Oberlin was the first place I created a home outside of the place where I grew up. I’m really nervous to start again. Through the transition, I’m keeping my loved ones close. The day after graduation, after a long hug at the airport, my mom Heidi held my hands in hers. “Look at the beautiful life you created at Oberlin,” she said, smiling. “If you did it once, you can do it again.”

When I first arrived at college, I was pretty scared. I recognized few faces around campus. I found myself pretending to see people I knew from home everywhere. Someone with brown hair at the coffee shop, face turned away, was my best friend from home, ready to come over at any moment. The woman waiting in line for the bathroom looked like my aunt, if I squinted a little. The dude in my Spanish class was an acquaintance from high school, who I knew would have my back if I needed him. Soon, I replaced these imagined glimpses of home with real Obies, recognizing the faces around me. Knowing that they would catch me if I fell.

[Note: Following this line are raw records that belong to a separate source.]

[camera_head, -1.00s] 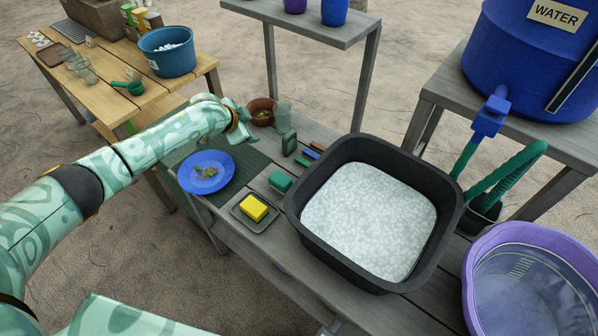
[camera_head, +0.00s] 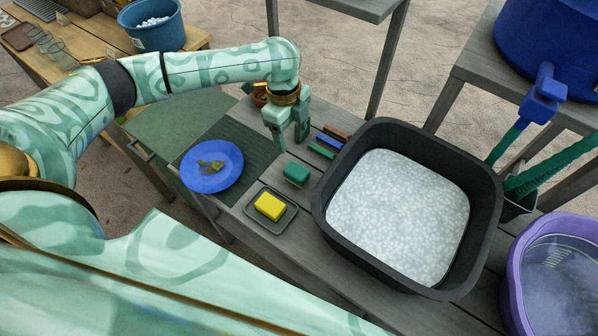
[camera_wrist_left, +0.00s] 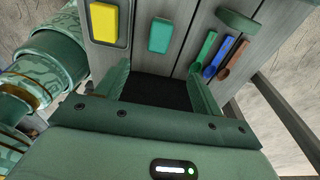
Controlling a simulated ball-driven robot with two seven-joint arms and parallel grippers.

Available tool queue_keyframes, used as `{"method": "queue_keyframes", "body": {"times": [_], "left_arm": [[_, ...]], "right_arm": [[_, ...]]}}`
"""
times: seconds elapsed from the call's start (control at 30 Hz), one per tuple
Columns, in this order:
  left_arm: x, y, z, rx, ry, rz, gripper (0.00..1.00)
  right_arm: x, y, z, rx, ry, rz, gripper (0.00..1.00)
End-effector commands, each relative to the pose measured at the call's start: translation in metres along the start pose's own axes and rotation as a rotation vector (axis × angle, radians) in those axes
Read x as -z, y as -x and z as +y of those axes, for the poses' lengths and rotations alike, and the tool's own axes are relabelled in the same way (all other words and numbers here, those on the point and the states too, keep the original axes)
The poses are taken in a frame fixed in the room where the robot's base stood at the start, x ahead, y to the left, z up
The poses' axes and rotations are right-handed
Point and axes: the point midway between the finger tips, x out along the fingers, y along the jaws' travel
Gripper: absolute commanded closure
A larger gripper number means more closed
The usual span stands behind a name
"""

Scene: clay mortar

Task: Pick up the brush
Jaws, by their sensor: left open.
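My left gripper (camera_head: 289,146) is open and points down above the grey bench, behind the green block (camera_head: 297,174). Nothing is between its fingers, which also show in the left wrist view (camera_wrist_left: 160,78). The green block (camera_wrist_left: 161,36) lies ahead of the fingers there, next to the yellow sponge. A darker green oval piece (camera_wrist_left: 238,22) lies beyond several slim handled tools; in the head view the gripper largely hides its place. I cannot tell for certain which piece is the brush. My right gripper is not in view.
A yellow sponge (camera_head: 270,206) sits in a small grey dish (camera_head: 271,223). A blue plate (camera_head: 212,184) lies left of it on a dark mat. Green, blue (camera_head: 330,141) and brown tools lie beside a large black basin (camera_head: 335,224) of foamy water. A purple tub (camera_head: 515,285) stands right.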

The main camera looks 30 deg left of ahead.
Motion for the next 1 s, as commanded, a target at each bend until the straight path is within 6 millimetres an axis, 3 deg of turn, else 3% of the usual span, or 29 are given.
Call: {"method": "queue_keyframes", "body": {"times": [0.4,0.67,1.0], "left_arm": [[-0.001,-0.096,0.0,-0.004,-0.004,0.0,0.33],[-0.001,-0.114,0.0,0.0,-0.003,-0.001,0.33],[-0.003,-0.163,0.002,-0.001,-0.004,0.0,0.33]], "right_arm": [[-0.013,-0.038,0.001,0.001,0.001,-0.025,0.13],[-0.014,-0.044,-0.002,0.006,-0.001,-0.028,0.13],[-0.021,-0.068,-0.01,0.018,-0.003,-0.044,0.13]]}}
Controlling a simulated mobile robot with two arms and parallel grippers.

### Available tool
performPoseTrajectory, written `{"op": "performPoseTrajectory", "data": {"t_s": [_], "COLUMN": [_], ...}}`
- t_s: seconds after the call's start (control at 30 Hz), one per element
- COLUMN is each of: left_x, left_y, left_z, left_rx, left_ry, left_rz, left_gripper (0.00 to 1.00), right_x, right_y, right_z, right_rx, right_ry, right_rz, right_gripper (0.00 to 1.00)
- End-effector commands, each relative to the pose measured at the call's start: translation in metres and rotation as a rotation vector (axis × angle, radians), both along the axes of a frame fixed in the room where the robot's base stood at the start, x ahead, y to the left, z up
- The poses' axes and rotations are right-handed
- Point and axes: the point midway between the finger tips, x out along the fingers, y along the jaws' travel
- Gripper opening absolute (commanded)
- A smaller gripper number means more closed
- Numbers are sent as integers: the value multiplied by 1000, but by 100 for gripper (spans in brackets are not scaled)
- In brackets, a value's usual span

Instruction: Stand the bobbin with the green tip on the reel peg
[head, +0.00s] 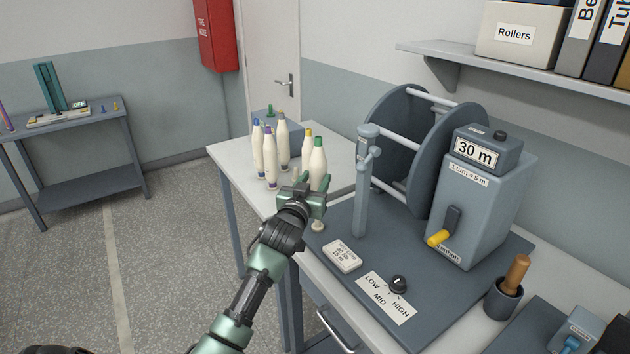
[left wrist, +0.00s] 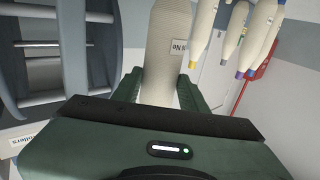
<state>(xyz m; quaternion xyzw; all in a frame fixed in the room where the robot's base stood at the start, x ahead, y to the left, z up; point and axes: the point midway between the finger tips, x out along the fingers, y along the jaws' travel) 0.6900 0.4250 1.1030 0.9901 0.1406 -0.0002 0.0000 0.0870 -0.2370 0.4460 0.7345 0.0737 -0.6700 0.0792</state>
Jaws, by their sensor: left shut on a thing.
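The bobbin with the green tip (head: 318,162) is cream-coloured and upright in the head view, at the front right of a group of bobbins. My left gripper (head: 311,194) is shut on it around its lower body. The bobbin's foot shows just below the gripper, near the edge of the grey board; I cannot tell whether it touches anything. I cannot make out the reel peg for sure. My right gripper is not in view.
Several bobbins with blue, purple, grey and yellow tips (head: 270,158) stand close on the left. A grey upright post (head: 364,185) and the large reel (head: 402,145) are to the right, beside the counter box (head: 480,205).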

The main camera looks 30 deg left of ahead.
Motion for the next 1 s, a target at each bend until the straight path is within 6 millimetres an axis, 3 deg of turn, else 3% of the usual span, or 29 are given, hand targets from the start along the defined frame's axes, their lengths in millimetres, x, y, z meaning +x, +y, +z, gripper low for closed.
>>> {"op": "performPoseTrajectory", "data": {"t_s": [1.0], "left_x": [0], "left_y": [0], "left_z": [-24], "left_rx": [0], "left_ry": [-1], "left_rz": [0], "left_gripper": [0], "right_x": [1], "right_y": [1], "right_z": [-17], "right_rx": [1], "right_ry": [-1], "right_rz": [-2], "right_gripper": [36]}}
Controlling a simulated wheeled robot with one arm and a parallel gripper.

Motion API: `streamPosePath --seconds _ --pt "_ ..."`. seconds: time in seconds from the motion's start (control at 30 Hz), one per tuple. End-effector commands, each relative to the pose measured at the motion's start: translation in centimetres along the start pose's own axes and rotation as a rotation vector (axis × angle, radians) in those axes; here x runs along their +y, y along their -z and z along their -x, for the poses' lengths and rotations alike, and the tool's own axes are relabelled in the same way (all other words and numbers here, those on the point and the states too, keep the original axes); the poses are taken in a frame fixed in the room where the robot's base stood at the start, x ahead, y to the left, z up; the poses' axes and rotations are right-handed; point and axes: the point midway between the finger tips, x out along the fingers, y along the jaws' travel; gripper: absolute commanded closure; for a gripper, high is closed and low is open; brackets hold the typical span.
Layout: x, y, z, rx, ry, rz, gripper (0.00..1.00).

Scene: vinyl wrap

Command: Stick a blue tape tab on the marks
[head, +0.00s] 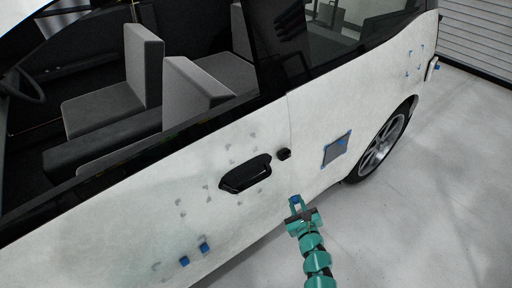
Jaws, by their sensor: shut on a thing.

On graduation day, I walked across the stage and smiled out into a sea of my friends, my beautiful Obies, my community cheering me on. The faces that I’ll now pretend to see wherever I go, whenever I need a burst of confidence and a reminder that there are many people who love and support me.

In Oberlin, I found a home that I will carry with me for the rest of my life. Thank you so much for reading this blog and coming with me on this wild journey. To my sweet Obies, thank you for seeing me, for teaching me, for loving me just as I am. Lots of love, Oberlin. I’ll see you later.

Kira and friends standing in grassy area at graduation. Photo
With my amazing friends Yasmine, Joey, and Hanne on graduation day.